Garden Edging: Stylish & Practical Ideas for Your Landscape

Garden Edging: Stylish & Practical Ideas for Your Landscape

Garden edging may seem like a small detail, but it plays a big role in defining your outdoor space. A well-chosen border creates a clear distinction between lawns, garden beds, and paved areas, adding structure and style to your landscape. More than just aesthetics, edging also reduces maintenance by keeping grass and plant roots in check, making your garden easier to manage and more visually polished.

Edging between your lawn and garden is vital to prevent the root system of your lawn from getting into your more nutrient rich garden beds. Lawns with an underground root system such as couch are an absolute shocker to remove from a garden bed once they have crossed the line so ensure whatever type of garden edging you use it is buried into the ground by 100mm minimum. I would also have it protruding above your lawn by 50mm to prevent the jump happing here too. Grass that grows from overground stolons such as buffalo are easier to pull up and less likely to grow under an edge but a physical barrier will make the job of removing them much easier. Again a 50 mm protrusion here will allow for easy line trimming, giving a crisp and professional edge.

If you are growing any plant with a vigorous root system, say a clumping Bamboo or even a giant bird of paradise then you will need a root barrier buried deep into the ground, up to 500mm for some species to prevent unwanted spreading even with a clumping variety, (please do not plant running bamboos in any circumstance). If you want something more ornamental above the ground than a thick plastic barrier you need to ensure the join between the two is watertight or the whole job becomes redundant. A good option for this is two separate edges, the more attractive on the outside of the root barrier.

You can make your garden edging a feature of the garden and a great way to reinforce a theme or create an atmosphere. Bricks, stone and cobbles can be used for traditional spaces, being laid on end, or lengthways to adapt to most spaces and dimensions. Contemporary spaces look great with slimline, strong yet flexible steel with the ability to create straight lines and curves it can be used throughout a design for a feeling of cohesiveness.

When installing edging don’t scrimp on the fixing system such as the base or the pegs. A sturdy base for stone finishes will hold your edging in good stead when you knock up against it with a lawn mower or wheelbarrow. When using steel edging more pegs is better than less for this reason but don’t over peg it when installing curves as this will give a staggered look once complete rather than one smooth line.

If you don’t want to make a feature of your edging and simply want it for practical reasons then cost-effective treated pine will do the trick, you can leave this to age naturally or pre-stain it in a dark charcoal colour before installation so it disappears from the moment it goes in.

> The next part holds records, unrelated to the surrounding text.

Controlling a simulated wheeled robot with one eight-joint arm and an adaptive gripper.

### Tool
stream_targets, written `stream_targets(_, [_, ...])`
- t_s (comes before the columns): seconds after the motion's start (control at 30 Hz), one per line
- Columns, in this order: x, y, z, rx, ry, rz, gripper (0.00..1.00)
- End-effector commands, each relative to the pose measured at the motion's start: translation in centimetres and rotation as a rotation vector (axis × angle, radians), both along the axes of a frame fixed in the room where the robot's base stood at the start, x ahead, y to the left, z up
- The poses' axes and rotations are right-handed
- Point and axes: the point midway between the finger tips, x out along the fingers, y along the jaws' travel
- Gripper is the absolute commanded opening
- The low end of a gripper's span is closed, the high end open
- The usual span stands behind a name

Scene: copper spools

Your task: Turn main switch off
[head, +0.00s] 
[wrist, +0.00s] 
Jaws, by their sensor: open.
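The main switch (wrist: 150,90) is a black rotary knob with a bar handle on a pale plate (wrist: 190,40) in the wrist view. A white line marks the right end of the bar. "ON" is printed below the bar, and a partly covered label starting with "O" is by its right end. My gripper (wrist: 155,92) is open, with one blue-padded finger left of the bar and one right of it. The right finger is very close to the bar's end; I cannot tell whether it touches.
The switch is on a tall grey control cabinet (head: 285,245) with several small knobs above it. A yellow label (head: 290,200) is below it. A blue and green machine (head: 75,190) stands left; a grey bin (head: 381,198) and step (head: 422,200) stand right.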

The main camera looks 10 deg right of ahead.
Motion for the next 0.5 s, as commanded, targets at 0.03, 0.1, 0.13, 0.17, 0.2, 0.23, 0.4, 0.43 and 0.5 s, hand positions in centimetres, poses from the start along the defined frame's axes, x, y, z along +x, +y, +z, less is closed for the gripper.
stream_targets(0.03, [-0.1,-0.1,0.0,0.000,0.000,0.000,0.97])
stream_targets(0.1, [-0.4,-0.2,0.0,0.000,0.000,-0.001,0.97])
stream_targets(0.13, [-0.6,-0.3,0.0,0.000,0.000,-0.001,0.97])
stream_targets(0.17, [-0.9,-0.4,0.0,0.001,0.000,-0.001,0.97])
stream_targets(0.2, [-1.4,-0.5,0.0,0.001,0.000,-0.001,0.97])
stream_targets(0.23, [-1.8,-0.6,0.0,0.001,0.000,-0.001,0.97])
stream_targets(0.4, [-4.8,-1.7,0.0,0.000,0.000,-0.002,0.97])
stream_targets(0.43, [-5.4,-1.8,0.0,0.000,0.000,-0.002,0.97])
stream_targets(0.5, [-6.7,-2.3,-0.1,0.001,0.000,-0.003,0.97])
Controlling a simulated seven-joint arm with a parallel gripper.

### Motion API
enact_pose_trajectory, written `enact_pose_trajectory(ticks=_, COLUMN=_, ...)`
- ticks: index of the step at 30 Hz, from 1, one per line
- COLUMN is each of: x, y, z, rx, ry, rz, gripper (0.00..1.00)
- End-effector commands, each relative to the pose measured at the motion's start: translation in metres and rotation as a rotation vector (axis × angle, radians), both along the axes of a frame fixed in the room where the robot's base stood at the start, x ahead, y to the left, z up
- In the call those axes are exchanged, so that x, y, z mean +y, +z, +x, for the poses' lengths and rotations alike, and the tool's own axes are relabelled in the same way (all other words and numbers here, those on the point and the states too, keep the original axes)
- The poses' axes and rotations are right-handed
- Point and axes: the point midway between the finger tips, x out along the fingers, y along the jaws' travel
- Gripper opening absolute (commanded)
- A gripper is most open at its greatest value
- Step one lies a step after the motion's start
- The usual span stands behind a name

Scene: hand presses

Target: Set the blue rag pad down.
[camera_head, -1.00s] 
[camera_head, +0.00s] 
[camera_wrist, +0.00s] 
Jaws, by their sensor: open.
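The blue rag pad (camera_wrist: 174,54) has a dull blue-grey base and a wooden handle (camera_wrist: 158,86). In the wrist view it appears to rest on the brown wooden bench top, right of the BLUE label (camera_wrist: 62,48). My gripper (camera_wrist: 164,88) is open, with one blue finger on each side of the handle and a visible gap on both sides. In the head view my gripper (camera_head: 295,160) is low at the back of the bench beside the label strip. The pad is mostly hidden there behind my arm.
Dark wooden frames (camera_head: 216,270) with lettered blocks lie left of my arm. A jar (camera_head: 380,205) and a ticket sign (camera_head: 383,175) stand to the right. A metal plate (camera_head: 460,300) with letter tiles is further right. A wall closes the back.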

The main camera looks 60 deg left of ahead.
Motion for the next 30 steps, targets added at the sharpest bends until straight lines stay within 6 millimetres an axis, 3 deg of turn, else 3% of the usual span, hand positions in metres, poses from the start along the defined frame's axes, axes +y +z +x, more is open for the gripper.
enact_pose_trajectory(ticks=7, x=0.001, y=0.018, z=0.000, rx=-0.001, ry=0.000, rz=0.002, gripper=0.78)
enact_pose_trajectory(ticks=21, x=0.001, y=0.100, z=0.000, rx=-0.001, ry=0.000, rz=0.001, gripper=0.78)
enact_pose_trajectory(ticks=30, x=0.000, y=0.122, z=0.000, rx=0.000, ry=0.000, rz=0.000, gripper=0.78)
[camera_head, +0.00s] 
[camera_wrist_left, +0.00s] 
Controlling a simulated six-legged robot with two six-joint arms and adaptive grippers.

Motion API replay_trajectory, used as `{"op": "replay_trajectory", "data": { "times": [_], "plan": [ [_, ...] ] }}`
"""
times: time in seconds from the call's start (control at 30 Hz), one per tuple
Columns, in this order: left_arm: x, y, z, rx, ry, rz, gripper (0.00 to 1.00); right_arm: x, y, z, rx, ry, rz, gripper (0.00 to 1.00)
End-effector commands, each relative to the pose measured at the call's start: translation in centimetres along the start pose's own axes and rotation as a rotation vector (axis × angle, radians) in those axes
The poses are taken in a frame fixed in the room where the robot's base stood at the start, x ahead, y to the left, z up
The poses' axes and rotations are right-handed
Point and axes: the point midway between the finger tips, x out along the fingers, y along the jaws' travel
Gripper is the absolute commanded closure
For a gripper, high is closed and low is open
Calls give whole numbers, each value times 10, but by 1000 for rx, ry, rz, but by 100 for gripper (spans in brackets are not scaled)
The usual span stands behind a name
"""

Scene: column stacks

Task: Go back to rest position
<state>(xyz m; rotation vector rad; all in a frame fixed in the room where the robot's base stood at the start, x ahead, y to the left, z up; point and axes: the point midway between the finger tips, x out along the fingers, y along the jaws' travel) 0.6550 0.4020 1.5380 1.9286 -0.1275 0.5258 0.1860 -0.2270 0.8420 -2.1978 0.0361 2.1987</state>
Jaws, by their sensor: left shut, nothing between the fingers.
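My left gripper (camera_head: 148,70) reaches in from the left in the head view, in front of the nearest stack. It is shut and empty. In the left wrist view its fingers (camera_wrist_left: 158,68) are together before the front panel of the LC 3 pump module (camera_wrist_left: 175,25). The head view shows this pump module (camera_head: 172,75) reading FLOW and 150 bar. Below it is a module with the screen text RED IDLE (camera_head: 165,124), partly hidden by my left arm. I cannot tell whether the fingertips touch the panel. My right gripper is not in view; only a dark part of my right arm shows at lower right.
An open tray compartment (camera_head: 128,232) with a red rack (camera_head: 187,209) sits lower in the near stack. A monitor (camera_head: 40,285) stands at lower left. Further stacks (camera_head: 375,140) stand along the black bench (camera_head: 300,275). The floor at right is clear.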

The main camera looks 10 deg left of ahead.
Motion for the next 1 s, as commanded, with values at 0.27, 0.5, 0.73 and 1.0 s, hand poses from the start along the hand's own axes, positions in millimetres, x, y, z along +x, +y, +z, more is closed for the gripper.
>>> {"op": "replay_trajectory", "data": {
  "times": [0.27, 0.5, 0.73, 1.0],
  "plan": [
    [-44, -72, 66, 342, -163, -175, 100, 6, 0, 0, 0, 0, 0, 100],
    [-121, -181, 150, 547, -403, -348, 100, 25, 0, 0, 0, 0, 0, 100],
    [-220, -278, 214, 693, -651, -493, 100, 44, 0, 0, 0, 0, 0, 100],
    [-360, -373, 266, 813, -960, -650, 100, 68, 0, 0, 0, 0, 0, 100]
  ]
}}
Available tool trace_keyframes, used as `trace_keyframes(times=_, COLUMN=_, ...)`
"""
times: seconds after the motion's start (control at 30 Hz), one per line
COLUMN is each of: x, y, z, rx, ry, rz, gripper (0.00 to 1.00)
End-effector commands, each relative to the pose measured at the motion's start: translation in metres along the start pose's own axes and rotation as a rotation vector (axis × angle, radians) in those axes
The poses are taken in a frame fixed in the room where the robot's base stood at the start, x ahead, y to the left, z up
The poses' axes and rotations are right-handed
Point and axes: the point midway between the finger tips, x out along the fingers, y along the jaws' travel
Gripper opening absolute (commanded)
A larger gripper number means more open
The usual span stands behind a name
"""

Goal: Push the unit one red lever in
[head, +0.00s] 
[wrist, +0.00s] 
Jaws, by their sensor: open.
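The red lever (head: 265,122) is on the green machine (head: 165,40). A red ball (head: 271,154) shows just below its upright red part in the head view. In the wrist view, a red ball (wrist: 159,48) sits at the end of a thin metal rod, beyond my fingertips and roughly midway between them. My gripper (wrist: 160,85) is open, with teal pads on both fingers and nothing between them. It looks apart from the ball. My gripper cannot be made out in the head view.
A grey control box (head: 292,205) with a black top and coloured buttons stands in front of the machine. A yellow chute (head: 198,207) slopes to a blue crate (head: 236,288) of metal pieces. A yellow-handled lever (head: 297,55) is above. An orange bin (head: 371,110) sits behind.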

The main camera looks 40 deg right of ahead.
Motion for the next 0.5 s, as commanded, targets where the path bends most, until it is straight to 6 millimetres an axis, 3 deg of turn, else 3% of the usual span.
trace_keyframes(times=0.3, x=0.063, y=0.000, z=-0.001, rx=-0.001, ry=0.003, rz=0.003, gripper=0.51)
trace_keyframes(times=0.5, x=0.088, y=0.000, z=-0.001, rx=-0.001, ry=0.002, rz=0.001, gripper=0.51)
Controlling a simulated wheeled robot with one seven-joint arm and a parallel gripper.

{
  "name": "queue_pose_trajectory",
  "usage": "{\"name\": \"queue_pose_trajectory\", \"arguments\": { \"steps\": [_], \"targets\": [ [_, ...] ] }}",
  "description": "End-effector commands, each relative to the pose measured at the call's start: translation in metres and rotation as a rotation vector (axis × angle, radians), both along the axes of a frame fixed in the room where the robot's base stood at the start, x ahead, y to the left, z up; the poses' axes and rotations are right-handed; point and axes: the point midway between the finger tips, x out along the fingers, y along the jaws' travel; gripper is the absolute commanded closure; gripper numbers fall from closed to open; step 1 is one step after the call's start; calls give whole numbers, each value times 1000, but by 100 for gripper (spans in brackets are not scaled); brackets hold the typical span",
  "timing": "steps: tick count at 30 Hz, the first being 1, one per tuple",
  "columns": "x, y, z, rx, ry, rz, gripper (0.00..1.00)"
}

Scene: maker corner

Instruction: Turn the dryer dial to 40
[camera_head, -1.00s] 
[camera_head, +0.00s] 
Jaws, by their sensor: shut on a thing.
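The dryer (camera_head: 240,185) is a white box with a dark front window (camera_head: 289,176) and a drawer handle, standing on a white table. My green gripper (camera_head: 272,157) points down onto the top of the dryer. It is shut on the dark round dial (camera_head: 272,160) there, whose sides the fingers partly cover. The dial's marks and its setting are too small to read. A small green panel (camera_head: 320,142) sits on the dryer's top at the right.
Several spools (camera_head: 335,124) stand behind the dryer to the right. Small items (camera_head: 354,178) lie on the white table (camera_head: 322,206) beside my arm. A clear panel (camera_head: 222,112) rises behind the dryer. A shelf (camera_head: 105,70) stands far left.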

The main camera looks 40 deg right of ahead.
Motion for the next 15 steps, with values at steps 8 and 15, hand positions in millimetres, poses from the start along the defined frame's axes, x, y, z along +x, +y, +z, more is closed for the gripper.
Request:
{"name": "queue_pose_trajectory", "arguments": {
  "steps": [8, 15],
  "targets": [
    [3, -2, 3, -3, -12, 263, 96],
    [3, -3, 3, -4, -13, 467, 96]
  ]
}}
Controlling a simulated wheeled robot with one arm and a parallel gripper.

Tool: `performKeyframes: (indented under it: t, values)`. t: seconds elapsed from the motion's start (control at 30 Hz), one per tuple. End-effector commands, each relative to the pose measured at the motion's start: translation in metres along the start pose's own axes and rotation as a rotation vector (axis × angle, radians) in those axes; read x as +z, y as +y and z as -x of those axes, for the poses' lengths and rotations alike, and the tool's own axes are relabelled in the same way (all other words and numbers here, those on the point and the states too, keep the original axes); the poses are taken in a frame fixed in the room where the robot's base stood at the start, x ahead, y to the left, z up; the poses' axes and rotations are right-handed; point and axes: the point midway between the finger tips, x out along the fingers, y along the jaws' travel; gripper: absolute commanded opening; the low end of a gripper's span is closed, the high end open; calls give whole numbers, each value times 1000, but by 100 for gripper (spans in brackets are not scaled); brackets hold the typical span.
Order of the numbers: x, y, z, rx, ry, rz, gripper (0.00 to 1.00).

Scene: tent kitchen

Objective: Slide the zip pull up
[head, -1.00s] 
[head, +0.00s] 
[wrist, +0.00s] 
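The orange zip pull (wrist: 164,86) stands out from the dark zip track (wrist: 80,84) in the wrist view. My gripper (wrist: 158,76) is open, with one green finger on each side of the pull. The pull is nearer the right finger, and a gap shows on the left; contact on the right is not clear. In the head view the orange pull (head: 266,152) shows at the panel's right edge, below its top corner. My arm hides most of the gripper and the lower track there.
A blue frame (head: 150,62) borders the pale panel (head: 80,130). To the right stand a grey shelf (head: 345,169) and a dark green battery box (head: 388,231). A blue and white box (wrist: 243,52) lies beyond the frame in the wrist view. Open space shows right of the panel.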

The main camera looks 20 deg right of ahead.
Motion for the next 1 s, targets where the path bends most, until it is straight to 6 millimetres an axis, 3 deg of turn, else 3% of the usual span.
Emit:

Edging doesn’t have to be used just on your gardens and lawns, highlighting paved areas will add an extra layer of detail that will really elevate you garden design. Running a band of cobbles or perhaps a feature stone or even just a different format of the same stone around the edge of a paved area will be a bit of extra work but will make a huge difference to the overall look of your space. If you are the type of gardener who loves to plan, and I am, then running a garden or lawn edge into an edge of a paved area to combine the two spaces will really make your garden look like it was designed by a professional.